Updated 11/28/16 01:34 PM
By AZI PAYBARAH
|Mayor Bill de Blasio. | Edwin J. Torres/ Mayoral Photo Office|
Nearly half the voters in a new survey say they either do not believe statistics from the city government showing crime is declining, or that it doesn’t match with their own experiences, according to a poll commissioned and released by the Patrolmen’s Benevolent Association.
Respondents were asked whether the stats showing crime declining “are correct” or whether they are “false” and “do not match up with my own experience or the experience of people I know.”
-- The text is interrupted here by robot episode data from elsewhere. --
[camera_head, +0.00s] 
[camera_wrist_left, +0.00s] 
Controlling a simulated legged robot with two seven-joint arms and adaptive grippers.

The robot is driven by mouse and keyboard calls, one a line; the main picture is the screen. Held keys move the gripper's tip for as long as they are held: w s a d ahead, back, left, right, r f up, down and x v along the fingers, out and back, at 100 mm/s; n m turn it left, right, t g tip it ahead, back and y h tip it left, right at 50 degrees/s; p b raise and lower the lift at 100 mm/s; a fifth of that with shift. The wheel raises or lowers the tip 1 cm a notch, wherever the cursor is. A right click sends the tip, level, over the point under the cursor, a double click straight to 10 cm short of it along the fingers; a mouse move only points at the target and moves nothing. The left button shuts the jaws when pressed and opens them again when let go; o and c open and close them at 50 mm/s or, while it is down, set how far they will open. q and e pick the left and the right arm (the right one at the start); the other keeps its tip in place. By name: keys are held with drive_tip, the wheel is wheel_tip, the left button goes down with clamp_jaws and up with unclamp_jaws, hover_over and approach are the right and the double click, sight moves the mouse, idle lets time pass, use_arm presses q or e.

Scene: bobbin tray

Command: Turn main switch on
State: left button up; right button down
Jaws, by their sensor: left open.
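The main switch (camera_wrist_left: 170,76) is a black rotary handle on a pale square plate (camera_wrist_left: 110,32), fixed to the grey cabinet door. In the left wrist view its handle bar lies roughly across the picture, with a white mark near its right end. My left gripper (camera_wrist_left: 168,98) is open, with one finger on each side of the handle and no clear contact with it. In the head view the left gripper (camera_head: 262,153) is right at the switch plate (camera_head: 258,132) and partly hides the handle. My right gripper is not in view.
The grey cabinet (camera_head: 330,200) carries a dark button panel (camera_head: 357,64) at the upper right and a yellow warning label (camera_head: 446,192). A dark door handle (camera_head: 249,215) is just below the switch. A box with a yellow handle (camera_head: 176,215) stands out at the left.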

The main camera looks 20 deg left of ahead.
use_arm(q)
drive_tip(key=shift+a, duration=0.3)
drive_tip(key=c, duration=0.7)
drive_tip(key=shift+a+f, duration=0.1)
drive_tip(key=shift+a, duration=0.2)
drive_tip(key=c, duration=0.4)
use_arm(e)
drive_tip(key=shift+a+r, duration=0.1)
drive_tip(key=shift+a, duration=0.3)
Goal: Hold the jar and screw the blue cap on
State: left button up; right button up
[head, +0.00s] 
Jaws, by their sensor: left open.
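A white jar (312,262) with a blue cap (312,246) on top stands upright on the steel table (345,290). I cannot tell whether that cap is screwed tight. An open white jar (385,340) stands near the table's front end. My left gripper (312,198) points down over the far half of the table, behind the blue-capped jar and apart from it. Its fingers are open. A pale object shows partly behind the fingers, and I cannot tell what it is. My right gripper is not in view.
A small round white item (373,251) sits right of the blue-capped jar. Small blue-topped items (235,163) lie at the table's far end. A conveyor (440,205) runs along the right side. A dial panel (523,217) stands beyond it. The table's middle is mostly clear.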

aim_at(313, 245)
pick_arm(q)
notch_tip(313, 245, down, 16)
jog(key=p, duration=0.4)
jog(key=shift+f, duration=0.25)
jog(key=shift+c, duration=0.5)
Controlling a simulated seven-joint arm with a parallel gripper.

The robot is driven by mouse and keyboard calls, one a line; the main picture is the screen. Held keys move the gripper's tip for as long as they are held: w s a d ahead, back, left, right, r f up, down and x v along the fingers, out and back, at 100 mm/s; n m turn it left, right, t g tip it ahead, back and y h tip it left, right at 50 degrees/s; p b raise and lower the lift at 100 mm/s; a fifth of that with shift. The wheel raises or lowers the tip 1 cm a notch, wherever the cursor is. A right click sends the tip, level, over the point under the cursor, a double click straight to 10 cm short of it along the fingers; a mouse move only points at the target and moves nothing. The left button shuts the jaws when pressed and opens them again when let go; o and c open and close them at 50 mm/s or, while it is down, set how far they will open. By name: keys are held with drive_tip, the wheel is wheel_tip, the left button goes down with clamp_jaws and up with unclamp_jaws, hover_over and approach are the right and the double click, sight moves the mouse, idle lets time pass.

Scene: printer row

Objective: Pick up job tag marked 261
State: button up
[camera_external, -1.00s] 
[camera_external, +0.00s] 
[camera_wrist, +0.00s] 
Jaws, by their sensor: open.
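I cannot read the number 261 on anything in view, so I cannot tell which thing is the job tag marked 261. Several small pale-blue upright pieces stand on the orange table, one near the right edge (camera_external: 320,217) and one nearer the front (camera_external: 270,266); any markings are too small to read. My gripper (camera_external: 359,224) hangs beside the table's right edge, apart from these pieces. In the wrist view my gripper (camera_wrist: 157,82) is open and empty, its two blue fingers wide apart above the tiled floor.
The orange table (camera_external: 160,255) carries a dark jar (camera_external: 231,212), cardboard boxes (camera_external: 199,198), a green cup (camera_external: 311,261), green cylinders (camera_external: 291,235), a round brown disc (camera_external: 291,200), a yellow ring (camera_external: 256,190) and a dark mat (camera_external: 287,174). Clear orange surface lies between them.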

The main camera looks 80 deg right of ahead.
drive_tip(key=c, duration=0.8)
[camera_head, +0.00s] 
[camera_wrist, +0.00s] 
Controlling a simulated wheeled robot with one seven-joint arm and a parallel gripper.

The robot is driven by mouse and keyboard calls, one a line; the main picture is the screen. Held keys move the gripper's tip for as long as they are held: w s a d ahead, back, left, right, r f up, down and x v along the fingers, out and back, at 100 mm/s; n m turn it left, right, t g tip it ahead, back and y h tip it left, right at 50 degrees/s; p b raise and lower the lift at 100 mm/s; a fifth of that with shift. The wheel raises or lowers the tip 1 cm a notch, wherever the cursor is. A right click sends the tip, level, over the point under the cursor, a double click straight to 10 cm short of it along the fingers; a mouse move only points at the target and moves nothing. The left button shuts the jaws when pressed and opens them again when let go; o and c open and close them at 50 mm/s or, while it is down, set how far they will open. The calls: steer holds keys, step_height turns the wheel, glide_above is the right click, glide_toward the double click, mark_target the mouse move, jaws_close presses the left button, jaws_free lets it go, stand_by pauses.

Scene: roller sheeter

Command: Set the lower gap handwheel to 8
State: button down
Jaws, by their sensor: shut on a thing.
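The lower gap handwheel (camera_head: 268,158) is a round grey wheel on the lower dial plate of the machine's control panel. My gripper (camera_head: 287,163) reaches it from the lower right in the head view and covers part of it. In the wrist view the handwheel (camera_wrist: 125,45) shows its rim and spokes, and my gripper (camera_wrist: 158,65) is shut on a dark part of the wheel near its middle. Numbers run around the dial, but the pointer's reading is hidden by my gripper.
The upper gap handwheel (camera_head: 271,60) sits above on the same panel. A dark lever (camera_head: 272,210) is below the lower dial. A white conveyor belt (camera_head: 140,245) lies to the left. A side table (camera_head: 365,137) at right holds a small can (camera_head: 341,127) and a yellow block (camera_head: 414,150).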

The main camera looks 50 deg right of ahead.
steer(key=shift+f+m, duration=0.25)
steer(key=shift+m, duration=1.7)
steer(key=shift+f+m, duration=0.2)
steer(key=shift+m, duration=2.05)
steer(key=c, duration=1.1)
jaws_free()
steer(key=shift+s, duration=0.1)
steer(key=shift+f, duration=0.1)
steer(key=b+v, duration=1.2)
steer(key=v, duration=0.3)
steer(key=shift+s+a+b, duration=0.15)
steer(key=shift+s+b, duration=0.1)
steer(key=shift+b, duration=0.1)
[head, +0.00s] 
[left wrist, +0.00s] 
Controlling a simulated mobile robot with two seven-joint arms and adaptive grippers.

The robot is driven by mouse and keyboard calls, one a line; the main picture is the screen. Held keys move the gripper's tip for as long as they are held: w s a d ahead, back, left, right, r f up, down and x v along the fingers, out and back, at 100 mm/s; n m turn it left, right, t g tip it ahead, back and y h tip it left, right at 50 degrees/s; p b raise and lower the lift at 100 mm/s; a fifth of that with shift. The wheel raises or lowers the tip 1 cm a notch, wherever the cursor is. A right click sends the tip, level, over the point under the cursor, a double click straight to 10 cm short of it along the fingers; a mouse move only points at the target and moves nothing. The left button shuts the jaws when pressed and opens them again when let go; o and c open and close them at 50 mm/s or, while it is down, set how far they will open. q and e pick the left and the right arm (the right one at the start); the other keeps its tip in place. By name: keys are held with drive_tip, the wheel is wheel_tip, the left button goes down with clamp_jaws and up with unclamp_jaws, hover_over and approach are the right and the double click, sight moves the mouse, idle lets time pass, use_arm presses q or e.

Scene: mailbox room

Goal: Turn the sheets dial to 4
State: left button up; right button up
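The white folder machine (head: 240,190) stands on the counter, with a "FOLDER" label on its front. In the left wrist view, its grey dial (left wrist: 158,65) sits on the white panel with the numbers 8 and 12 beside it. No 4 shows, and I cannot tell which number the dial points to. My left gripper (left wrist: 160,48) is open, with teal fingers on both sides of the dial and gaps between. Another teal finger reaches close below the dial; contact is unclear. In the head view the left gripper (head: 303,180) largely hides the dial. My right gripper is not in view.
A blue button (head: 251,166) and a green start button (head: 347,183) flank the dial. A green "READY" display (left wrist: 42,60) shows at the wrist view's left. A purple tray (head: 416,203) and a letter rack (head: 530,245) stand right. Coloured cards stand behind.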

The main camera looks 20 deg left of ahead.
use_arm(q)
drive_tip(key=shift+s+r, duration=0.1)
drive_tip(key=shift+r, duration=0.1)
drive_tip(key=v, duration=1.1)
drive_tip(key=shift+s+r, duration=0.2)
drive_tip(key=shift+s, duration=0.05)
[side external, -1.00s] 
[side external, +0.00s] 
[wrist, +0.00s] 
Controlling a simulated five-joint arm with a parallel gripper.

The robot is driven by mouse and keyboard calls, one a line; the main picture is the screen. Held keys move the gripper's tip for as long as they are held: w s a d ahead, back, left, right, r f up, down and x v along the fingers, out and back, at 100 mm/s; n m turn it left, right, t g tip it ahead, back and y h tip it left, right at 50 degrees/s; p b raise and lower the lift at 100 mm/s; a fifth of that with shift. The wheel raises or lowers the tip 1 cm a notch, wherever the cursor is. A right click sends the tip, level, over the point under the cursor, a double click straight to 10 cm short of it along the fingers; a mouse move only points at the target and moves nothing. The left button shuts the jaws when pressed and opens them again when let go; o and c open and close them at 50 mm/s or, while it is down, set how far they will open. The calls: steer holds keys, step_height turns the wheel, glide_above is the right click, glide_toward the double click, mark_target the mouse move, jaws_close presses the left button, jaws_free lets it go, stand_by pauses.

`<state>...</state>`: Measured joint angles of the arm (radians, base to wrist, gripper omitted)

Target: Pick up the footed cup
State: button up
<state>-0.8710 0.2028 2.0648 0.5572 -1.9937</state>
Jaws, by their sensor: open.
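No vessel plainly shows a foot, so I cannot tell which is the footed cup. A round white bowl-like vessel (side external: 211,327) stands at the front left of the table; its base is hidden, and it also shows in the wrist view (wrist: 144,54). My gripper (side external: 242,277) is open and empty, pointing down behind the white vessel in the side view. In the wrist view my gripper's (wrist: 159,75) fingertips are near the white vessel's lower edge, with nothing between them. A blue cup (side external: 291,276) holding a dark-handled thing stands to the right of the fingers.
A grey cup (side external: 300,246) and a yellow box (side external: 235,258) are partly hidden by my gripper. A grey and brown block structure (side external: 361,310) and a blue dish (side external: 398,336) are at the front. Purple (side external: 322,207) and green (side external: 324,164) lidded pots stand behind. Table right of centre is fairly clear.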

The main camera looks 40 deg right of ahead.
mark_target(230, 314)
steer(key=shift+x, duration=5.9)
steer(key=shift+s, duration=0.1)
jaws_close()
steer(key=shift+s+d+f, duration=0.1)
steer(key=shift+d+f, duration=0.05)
Forty-two percent said the data was “correct” and 47.6 percent said it was “false,” according to a summary of the results, released by McLaughlin & Associates, a nationally recognized polling firm. A little more than 10 percent declined to answer the question. The poll of 500 likely voters was conducted between Nov. 14 and Nov. 16.
The pollsters do not present the respondents with data to challenge their assumption, as is sometimes done in other polls. For example, there is no effort to measure how much attitudes would change if voters were told that statistics show this year to be one of the safest on record.
The city has strongly denied the claim, made earlier by former police commissioner Ray Kelly, that the city is downplaying actual crime rates.
Austin Finan, a spokesman for the mayor, deviated from the administration's usual line about how polls go up and down, and attacked Monday's poll as a faulty, partisan attack. In a statement, Finan said, "It’s a Republican poll that suspiciously omits the real story: crime’s at an all-time low and this year we’re on pace to record the fewest murders and shootings in city history. You can’t fake that, and we have absolute trust in the NYPD’s performance standards and measurements."
According to the poll, the police department is held in high regard, despite the impression that crime and quality of life are deteriorating. The NYPD has a 69 percent favorability rating and a 73.8 percent job approval rating, according to the survey.
Fifty percent of respondents said “aggressive panhandling and begging” around the city has gotten worse; 41 percent said “the overall quality of life in New York City” is “getting worse;” and 34.8 percent said safety in subways and mass transit has gotten worse.
Forty-eight percent said the city was on the “wrong track” with only 37.2 percent saying it was heading in the “right direction.”
“Affordable housing / rent” was the number one concern, at 18 percent, followed by “crime / violence” at 13 percent — the only two issues in the double digits.
The next closest issues were “homelessness” (8 percent) followed by “cost of living / income inequality” (7.8 percent) and the ambiguously worded “local politician / policies” (also at 7.8 percent).